Inútil continuar e mostrar como o herói deve encontrar o verdadeiro equilíbrio e apaziguamento, triunfando sobre a matéria e suas leis pela constância e a grandeza. A partir de então, a vida da alma é preservada na vida do corpo. Tudo é harmonia. 

Como tudo em Mizoguchi se dá no nível do plano, esse plano deve ser sentido em sua qualidade. Cada plano impõe o puro presente, porque cada plano é um momento precioso e único, que coloca em questão o próprio destino dos personagens. Isso significa que Mizoguchi recusa a dramatização que necessariamente mistura os tempos. Aqui só temos momentos e estados. O próprio movimento das paixões nos é revelado apenas por sua mera manifestação. O cineasta se contenta em registrar o debate de seus personagens, prisioneiros do próprio quadro da tela. O conflito entre as duas ordens é revelado por gestos raros que tocam no mais secreto deles mesmos. Às vezes, a câmera – que nunca pode intervir diretamente – por um ligeiro travelling ou panorâmica, parece querer abordá-los como em uma carícia impossível. Porque esta câmera se encontra sempre onde o conhecimento será total.
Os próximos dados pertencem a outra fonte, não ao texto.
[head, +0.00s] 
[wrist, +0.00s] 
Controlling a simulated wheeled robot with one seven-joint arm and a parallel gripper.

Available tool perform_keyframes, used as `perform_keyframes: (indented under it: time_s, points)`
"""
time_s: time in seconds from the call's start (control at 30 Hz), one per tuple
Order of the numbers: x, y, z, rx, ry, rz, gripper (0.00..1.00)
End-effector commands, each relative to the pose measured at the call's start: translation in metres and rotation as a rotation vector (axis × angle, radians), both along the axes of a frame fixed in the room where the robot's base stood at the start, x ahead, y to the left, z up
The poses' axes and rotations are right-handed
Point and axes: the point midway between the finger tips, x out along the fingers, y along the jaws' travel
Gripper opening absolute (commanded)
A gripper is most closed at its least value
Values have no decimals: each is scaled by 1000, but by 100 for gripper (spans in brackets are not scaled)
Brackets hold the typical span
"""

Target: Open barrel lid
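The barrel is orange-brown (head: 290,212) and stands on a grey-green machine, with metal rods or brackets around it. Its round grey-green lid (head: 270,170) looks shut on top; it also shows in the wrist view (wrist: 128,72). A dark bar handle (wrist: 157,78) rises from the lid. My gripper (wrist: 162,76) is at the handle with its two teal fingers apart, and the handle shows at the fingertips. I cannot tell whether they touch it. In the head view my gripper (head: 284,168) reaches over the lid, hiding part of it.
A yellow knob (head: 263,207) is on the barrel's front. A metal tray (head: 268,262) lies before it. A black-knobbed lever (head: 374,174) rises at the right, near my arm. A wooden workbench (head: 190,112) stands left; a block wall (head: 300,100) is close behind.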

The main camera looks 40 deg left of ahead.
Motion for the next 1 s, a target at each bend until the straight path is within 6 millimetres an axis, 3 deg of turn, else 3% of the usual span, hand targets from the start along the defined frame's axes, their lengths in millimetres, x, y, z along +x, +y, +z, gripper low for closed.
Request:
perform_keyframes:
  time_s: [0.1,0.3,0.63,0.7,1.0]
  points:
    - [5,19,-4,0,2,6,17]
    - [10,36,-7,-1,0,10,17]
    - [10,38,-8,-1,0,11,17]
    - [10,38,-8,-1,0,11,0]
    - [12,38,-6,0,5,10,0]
Como essa percepção do universo é exata, sem trapacear e em conformidade à nossa, prolongando-a, aprofundando-a (e reduzindo-a ao essencial), o que Mizoguchi tem a nos dizer, apesar das diferenças de raça, civilização e costumes, atinge-nos profundamente. Ele não nos impõe uma visão pré-fabricada do mundo. Simplesmente, ele nos ensina a ver e a nos ver.



Retirado de Cahiers du Cinéma nº 114, dezembro de 1960. Tradução de Giovanni Comodo.